SHORT TASK:
Print the data that follows exactly.

DATASET SECTION:
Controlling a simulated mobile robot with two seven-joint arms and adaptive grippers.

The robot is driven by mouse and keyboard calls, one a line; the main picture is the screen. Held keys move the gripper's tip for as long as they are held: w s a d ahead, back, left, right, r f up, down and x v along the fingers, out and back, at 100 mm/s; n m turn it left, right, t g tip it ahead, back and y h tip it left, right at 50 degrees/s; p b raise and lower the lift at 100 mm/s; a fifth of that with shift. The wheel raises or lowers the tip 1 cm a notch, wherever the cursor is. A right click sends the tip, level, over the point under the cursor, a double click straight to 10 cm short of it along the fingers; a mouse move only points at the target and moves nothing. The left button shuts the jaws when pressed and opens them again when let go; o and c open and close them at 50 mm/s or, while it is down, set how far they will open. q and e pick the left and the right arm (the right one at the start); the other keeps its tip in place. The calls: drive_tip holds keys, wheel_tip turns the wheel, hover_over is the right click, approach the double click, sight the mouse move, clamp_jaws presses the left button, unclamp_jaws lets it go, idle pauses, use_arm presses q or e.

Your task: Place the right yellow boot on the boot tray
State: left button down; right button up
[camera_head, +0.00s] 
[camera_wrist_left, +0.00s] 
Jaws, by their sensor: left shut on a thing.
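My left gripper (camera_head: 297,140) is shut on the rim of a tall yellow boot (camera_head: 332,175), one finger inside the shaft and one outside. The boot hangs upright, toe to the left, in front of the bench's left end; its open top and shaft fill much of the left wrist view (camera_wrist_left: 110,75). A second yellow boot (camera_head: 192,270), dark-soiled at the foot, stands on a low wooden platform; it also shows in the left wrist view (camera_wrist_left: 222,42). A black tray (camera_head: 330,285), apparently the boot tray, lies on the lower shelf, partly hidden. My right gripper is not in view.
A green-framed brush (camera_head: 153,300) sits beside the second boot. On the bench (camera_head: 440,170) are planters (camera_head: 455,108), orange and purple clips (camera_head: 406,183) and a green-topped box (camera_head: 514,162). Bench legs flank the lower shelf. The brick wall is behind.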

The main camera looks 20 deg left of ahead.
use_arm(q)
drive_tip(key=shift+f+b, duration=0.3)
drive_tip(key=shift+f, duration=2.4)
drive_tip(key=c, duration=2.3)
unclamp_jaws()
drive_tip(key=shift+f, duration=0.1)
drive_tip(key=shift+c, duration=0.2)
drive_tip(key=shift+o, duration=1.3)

OUTPUT OF THE EXERCISE:
Controlling a simulated mobile robot with two seven-joint arms and adaptive grippers.

The robot is driven by mouse and keyboard calls, one a line; the main picture is the screen. Held keys move the gripper's tip for as long as they are held: w s a d ahead, back, left, right, r f up, down and x v along the fingers, out and back, at 100 mm/s; n m turn it left, right, t g tip it ahead, back and y h tip it left, right at 50 degrees/s; p b raise and lower the lift at 100 mm/s; a fifth of that with shift. The wheel raises or lowers the tip 1 cm a notch, wherever the cursor is. A right click sends the tip, level, over the point under the cursor, a double click straight to 10 cm short of it along the fingers; a mouse move only points at the target and moves nothing. The left button shuts the jaws when pressed and opens them again when let go; o and c open and close them at 50 mm/s or, while it is down, set how far they will open. q and e pick the left and the right arm (the right one at the start); the other keeps its tip in place. The calls: drive_tip holds keys, wheel_tip turns the wheel, hover_over is the right click, approach the double click, sight the mouse move, clamp_jaws presses the left button, unclamp_jaws lets it go, idle pauses, use_arm presses q or e.

Your task: Place the right yellow boot on the boot tray
State: left button down; right button up
[camera_head, +0.00s] 
[camera_wrist_left, +0.00s] 
Jaws, by their sensor: left shut on a thing.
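My left gripper (camera_head: 297,140) is shut on the rim of a tall yellow boot (camera_head: 332,175), one finger inside the shaft and one outside. The boot hangs upright, toe to the left, in front of the bench's left end; its open top and shaft fill much of the left wrist view (camera_wrist_left: 110,75). A second yellow boot (camera_head: 192,270), dark-soiled at the foot, stands on a low wooden platform; it also shows in the left wrist view (camera_wrist_left: 222,42). A black tray (camera_head: 330,285), apparently the boot tray, lies on the lower shelf, partly hidden. My right gripper is not in view.
A green-framed brush (camera_head: 153,300) sits beside the second boot. On the bench (camera_head: 440,170) are planters (camera_head: 455,108), orange and purple clips (camera_head: 406,183) and a green-topped box (camera_head: 514,162). Bench legs flank the lower shelf. The brick wall is behind.

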The main camera looks 20 deg left of ahead.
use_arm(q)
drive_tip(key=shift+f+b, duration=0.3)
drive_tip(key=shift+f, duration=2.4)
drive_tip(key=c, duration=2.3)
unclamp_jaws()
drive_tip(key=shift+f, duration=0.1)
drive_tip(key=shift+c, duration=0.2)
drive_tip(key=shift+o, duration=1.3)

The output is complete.